Non c’è vicolo, né piazza, né angolo di Napoli che non sia stato evocato nella sconfinata discografia di Pino Daniele, l’artista che meglio ha saputo raccontare e incarnare lo spirito e la ricchezza di un popolo dalle mille sfaccettature. E quella ‘Napul’è mille culure’, da dieci anni, di colori, ne ha uno in meno. Era la notte tra il 4 e il 5 gennaio 2015 quando una notizia inaspettata sconvolse le vite dei napoletani e di tutti gli amanti della buona musica: un infarto nella sua tenuta in Toscana risultò fatale al già affaticato cuore di Pino Daniele, allora 60enne.
La scomparsa dell’’uomo in blues” che era, e resta, il simbolo di una generazione di artisti che hanno reso grande Napoli, fu accolta con un moto spontaneo capace di riversare in poche ore migliaia di persone in strada, tutti riuniti in una piazza Plebiscito gremita per dire al loro idolo “Ciao guagliò”.
Pino Daniele è stato un “Masaniello” moderno, un rivoluzionario a suo modo, unito al protagonista della rivolta napoletana del 1647 dall’amore per la sua gente, e il brano “Je so pazzo”, dedicato all’ultimo discorso pubblico di quel carismatico quanto controverso personaggio, né è la prova.

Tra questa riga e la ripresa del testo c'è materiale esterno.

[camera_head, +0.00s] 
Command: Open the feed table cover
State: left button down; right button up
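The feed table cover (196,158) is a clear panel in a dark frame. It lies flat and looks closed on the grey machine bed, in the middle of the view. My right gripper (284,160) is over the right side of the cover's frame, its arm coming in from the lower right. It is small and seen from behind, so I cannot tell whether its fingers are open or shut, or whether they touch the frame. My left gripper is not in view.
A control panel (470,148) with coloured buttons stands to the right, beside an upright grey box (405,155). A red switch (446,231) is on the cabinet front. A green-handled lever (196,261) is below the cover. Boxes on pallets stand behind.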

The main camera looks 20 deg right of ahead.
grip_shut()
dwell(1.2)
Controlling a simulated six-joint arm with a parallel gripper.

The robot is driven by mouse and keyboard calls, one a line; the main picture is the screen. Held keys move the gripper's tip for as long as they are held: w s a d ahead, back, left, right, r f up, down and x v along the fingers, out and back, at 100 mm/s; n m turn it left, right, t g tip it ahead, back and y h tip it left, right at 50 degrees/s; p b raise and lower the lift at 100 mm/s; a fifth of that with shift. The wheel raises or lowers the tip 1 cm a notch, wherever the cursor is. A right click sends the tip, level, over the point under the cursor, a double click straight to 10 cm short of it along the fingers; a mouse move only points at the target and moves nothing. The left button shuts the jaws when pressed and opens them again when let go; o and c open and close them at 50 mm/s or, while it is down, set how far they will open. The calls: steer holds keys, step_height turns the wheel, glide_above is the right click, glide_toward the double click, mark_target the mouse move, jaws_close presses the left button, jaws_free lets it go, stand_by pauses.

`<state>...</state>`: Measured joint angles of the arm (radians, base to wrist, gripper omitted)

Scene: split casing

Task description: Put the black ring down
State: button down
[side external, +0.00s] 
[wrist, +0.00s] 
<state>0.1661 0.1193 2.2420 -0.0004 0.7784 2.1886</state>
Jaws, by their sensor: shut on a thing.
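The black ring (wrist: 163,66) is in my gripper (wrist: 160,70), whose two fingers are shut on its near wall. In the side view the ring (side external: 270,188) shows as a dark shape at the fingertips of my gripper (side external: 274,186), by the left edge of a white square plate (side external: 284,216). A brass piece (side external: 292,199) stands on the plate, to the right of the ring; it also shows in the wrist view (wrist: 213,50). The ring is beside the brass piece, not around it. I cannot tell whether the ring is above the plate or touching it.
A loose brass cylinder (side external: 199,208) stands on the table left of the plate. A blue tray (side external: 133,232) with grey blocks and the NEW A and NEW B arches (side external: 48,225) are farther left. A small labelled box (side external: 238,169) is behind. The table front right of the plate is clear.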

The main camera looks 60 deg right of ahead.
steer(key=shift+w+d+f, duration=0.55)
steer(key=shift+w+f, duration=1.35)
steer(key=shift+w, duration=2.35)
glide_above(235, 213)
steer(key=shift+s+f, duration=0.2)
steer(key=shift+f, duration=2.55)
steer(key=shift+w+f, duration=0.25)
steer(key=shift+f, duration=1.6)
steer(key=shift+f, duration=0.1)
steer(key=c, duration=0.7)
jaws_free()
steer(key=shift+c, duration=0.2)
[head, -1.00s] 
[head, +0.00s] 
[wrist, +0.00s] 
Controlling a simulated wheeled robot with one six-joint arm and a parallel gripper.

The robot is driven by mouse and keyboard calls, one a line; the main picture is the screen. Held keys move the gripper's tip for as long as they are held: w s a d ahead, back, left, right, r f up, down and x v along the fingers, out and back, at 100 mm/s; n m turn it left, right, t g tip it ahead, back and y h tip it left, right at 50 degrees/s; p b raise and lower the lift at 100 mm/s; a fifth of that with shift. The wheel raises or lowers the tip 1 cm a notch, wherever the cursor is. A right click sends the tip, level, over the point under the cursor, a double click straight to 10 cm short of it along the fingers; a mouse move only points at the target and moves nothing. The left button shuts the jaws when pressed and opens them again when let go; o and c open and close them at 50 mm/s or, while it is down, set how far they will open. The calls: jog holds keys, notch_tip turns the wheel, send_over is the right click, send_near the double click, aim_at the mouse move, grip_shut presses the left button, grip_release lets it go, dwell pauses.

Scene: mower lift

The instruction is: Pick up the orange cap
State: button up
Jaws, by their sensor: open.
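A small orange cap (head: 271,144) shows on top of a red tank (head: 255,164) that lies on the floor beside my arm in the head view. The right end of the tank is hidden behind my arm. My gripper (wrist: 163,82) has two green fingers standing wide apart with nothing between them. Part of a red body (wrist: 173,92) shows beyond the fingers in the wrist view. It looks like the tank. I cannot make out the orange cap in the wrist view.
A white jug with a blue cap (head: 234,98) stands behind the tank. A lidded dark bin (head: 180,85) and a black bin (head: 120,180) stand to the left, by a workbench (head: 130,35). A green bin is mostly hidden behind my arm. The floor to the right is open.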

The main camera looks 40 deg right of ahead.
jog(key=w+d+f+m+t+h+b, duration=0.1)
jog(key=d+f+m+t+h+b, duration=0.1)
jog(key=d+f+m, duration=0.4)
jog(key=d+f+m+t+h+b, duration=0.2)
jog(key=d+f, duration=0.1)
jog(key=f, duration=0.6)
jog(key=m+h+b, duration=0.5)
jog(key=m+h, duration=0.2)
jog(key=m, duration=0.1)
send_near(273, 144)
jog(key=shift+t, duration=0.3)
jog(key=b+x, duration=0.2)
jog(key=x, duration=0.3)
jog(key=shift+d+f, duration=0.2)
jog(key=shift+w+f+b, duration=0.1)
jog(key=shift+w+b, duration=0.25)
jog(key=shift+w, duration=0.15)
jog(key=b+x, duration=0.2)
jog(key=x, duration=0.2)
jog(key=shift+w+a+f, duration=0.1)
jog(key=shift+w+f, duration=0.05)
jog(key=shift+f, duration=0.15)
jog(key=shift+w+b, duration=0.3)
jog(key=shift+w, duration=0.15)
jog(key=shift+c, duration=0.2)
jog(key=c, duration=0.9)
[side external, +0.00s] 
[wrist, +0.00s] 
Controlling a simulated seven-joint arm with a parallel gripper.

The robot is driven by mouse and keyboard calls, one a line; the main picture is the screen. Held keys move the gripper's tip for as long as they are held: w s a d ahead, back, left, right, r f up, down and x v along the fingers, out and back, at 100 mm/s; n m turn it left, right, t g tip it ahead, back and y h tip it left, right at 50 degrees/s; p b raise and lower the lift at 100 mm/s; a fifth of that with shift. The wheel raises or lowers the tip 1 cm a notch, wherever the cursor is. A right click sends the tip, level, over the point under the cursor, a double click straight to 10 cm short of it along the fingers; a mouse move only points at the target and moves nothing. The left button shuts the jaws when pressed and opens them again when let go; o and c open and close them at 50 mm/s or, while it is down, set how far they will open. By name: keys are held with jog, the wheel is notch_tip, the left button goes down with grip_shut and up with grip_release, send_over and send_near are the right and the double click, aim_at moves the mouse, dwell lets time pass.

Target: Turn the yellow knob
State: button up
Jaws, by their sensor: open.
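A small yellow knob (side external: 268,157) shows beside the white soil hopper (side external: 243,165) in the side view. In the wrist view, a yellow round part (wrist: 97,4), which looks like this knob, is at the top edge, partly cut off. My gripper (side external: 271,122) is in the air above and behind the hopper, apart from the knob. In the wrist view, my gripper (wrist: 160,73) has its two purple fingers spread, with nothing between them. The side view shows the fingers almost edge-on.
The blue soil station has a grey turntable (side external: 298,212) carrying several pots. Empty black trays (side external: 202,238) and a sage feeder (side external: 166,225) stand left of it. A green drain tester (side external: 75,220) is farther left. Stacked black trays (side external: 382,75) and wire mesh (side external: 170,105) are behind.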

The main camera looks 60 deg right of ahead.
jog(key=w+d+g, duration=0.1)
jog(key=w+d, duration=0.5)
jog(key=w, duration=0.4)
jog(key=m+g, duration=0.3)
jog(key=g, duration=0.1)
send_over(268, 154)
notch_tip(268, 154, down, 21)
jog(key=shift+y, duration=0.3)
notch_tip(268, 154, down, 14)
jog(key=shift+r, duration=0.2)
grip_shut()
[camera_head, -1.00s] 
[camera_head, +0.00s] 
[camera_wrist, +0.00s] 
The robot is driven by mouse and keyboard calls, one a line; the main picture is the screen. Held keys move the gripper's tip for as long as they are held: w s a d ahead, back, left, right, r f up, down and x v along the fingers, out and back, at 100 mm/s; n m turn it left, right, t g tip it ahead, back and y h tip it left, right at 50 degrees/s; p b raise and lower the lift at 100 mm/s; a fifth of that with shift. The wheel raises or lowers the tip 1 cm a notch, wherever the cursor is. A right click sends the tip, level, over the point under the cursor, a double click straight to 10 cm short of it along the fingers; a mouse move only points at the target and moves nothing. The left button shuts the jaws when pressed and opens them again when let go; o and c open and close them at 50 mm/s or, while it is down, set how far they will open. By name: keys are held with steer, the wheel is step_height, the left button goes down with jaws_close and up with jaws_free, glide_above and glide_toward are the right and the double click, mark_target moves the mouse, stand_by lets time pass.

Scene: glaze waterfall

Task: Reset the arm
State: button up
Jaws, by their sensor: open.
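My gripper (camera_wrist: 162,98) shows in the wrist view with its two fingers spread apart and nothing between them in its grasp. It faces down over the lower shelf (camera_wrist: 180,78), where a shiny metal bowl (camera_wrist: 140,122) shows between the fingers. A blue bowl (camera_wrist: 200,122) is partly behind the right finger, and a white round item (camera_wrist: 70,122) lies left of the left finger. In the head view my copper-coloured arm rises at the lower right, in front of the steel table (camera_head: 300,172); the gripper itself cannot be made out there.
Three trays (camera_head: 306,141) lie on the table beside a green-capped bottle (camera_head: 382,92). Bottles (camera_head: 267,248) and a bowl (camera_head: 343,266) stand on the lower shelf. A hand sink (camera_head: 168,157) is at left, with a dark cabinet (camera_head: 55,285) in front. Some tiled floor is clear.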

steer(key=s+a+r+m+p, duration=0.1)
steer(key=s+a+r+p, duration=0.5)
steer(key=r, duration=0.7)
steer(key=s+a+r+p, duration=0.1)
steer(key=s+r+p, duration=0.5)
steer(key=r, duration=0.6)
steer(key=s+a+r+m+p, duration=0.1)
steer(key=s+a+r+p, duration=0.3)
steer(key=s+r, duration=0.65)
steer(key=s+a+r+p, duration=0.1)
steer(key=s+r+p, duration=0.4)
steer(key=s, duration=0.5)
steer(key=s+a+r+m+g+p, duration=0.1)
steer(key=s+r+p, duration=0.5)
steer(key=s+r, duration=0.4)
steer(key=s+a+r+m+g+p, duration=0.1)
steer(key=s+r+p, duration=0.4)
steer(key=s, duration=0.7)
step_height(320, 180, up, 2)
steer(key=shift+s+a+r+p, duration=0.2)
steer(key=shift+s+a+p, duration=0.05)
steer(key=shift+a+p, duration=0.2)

Il primo album “Terra mia” del 1977 include anche “Na tazzulella e cafè’” un vero e proprio manifesto sociale con cui l’artista denunciava i “malaffari” delle istituzioni e spronava a non accontentarsi di piccole ricompense dietro le quali si è sempre celato l’interesse di mantenere il popolo in un’ignoranza tale da renderlo maggiormente controllabile.
Ma prima di iniziare la sua carriera da solista e scrivere testi indimenticabili come “Quanno chiove”, “A me me piace ‘o blues” e “Nun me scoccià”, Pino Daniele è stato in tutto e per tutto un “Musicante’“(come amava definirsi) suonando il basso nella band “Napoli Centrale”, il cui leader era il noto sassofonista napoletano James Senese. In un gioco fatto di continua ricerca e sperimentazione, che ha dato vita a sonorità che lo hanno reso riconoscibile e fatto apprezzare al grande pubblico, le sue melodie hanno impreziosito anche alcuni dei film di un altro grande pezzo della storia di Napoli: Massimo Troisi.
E a lui, che è stato e resterà per sempre un “Lazzaro felice”, il “Mascalzone latino” e “Nero a metà”, come i titoli di alcuni suoi lavori suggeriscono, viene ricordato dai napoletani anche con un dolce: il Pinuccio, il dolce che a partire dal 2016 i laboratori del caffè Gambrinus di piazza Trieste e Trento hanno deciso di realizzare in onore dell’indimenticabile cantautore partenopeo con un impasto che ricordasse il grande artista. L’impasto è composto da una base di sfogliatella riccia, con cioccolato bianco, panna, ricotta, pan di spagna e una copertura di cioccolato scuro, un dolce definito Nero a metà, omaggio al genere musicale di Pino Daniele.